Start
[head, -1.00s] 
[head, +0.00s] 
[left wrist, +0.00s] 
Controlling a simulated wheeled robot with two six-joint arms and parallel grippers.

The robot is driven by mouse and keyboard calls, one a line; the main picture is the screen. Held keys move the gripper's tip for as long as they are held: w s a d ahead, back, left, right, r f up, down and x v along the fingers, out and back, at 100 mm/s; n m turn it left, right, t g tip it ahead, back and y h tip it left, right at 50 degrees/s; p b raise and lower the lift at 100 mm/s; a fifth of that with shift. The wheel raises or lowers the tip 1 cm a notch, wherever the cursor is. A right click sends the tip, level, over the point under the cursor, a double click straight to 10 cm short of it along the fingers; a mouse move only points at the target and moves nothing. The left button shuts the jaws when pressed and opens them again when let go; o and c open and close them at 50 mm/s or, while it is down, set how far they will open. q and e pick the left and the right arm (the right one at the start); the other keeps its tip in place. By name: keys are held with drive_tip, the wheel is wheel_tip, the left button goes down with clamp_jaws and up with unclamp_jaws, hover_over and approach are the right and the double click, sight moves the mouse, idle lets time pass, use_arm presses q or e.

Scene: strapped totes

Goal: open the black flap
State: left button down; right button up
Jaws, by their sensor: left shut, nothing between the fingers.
End
#### What this task involves
Where a line in the material contains "fingers", copy that line.

#### Full response
The robot is driven by mouse and keyboard calls, one a line; the main picture is the screen. Held keys move the gripper's tip for as long as they are held: w s a d ahead, back, left, right, r f up, down and x v along the fingers, out and back, at 100 mm/s; n m turn it left, right, t g tip it ahead, back and y h tip it left, right at 50 degrees/s; p b raise and lower the lift at 100 mm/s; a fifth of that with shift. The wheel raises or lowers the tip 1 cm a notch, wherever the cursor is. A right click sends the tip, level, over the point under the cursor, a double click straight to 10 cm short of it along the fingers; a mouse move only points at the target and moves nothing. The left button shuts the jaws when pressed and opens them again when let go; o and c open and close them at 50 mm/s or, while it is down, set how far they will open. q and e pick the left and the right arm (the right one at the start); the other keeps its tip in place. By name: keys are held with drive_tip, the wheel is wheel_tip, the left button goes down with clamp_jaws and up with unclamp_jaws, hover_over and approach are the right and the double click, sight moves the mouse, idle lets time pass, use_arm presses q or e.
Jaws, by their sensor: left shut, nothing between the fingers.

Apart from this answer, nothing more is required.